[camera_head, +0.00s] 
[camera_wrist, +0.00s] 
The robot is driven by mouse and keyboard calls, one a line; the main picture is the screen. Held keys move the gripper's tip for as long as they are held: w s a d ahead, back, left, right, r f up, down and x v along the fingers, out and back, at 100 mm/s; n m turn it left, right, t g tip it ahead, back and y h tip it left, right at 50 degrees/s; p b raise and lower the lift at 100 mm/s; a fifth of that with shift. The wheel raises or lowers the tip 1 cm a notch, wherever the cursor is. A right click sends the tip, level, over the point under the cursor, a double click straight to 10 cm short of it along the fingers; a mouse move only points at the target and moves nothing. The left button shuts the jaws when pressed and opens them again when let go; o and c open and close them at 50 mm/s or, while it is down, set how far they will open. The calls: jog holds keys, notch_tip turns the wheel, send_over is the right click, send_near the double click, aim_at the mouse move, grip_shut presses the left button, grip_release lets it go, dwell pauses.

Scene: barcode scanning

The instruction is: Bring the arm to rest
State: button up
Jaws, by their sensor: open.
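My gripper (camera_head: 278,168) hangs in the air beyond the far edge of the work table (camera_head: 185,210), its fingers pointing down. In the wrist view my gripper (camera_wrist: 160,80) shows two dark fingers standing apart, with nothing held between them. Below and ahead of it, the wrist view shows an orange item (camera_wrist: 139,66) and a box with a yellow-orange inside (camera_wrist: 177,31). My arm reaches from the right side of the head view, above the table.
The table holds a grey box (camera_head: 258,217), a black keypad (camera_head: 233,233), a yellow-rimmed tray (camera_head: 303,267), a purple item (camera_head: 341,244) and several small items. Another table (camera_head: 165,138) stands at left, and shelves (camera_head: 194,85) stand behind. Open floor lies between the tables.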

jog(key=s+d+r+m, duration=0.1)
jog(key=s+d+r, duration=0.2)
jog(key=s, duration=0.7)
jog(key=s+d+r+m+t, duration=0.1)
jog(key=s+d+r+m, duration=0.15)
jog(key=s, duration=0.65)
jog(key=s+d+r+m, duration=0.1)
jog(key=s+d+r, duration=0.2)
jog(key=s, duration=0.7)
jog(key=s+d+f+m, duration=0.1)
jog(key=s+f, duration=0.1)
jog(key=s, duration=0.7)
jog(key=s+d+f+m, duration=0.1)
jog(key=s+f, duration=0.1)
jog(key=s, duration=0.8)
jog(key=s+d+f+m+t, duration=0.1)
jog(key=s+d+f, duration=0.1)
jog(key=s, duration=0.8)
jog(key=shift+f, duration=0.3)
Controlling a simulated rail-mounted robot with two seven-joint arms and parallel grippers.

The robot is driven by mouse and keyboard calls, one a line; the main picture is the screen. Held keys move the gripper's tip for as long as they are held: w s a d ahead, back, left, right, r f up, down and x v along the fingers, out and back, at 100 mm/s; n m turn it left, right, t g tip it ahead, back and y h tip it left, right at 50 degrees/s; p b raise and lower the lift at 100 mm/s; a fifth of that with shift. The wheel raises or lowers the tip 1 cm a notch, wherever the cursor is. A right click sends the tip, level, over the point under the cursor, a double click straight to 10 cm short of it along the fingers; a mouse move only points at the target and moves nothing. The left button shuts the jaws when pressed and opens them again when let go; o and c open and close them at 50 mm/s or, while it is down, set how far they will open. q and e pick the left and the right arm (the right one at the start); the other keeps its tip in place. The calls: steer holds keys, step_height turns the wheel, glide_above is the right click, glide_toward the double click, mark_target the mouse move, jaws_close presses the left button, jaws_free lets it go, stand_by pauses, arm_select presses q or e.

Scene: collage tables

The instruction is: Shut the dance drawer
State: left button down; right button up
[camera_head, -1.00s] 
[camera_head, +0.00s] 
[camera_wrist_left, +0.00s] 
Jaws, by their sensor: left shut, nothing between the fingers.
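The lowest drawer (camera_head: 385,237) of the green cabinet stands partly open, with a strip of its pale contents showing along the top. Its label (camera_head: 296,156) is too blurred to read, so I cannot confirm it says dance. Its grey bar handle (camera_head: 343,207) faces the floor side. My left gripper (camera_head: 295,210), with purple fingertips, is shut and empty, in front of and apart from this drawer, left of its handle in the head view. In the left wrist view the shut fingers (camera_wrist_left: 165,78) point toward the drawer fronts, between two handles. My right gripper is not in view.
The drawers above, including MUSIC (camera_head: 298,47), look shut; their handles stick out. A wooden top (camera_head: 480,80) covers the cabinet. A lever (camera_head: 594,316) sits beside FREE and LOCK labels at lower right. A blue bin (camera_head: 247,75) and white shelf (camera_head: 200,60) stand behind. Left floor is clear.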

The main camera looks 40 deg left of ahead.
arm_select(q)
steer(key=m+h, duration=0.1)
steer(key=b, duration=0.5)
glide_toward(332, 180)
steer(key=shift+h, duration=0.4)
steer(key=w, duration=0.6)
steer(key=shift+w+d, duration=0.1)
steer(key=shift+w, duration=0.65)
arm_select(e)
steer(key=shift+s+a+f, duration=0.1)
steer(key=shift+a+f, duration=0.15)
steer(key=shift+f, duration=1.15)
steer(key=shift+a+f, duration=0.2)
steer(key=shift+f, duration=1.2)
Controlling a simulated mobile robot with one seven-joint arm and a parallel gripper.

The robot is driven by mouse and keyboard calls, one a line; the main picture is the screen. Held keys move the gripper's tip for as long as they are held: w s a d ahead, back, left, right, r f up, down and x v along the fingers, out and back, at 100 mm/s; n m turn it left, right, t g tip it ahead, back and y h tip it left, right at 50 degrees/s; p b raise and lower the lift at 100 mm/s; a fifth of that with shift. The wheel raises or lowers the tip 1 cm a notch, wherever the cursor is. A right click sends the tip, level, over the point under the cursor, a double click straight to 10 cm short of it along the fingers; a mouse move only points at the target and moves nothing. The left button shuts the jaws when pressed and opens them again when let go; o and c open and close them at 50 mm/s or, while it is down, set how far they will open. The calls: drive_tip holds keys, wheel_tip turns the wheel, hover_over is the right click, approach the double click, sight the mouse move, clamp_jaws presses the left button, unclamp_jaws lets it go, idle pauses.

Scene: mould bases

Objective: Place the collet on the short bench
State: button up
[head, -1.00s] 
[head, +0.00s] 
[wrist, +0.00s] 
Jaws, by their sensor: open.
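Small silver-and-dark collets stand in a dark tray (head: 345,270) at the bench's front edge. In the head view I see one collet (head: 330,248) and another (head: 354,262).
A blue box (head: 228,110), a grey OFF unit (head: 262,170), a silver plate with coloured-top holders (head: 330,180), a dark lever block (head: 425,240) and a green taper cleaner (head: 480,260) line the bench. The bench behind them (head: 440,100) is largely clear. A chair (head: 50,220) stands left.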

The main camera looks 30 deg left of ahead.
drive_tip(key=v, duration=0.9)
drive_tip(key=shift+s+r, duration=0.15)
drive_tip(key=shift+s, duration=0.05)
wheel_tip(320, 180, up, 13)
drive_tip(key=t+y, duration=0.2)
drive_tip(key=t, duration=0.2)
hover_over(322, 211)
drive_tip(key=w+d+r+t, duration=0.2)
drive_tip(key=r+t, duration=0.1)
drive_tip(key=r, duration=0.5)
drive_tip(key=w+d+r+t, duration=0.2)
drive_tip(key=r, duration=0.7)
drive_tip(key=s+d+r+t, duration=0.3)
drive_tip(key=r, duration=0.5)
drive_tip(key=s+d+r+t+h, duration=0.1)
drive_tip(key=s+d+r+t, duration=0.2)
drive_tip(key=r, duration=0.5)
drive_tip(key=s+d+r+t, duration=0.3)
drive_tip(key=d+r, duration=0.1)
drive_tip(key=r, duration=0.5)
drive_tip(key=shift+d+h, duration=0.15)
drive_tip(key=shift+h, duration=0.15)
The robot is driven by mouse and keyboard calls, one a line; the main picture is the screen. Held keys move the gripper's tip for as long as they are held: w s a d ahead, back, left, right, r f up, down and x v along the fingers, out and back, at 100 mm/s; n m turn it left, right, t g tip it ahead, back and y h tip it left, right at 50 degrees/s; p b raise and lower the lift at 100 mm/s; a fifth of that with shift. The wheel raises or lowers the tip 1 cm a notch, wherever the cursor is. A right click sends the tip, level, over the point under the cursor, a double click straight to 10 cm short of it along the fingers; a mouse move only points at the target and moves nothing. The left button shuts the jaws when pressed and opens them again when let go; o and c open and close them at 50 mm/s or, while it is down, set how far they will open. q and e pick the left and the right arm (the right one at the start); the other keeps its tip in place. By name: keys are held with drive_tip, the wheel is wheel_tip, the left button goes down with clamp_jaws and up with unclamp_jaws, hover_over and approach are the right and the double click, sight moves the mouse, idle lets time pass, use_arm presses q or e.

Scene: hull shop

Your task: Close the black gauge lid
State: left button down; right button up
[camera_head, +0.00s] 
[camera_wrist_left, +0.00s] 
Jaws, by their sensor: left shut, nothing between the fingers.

::::::

**Requirement:** In the entries above, find every line with the word "simulated" and list it.

**Response for this exercise:**
Controlling a simulated rail-mounted robot with two seven-joint arms and parallel grippers.
Controlling a simulated mobile robot with one seven-joint arm and a parallel gripper.

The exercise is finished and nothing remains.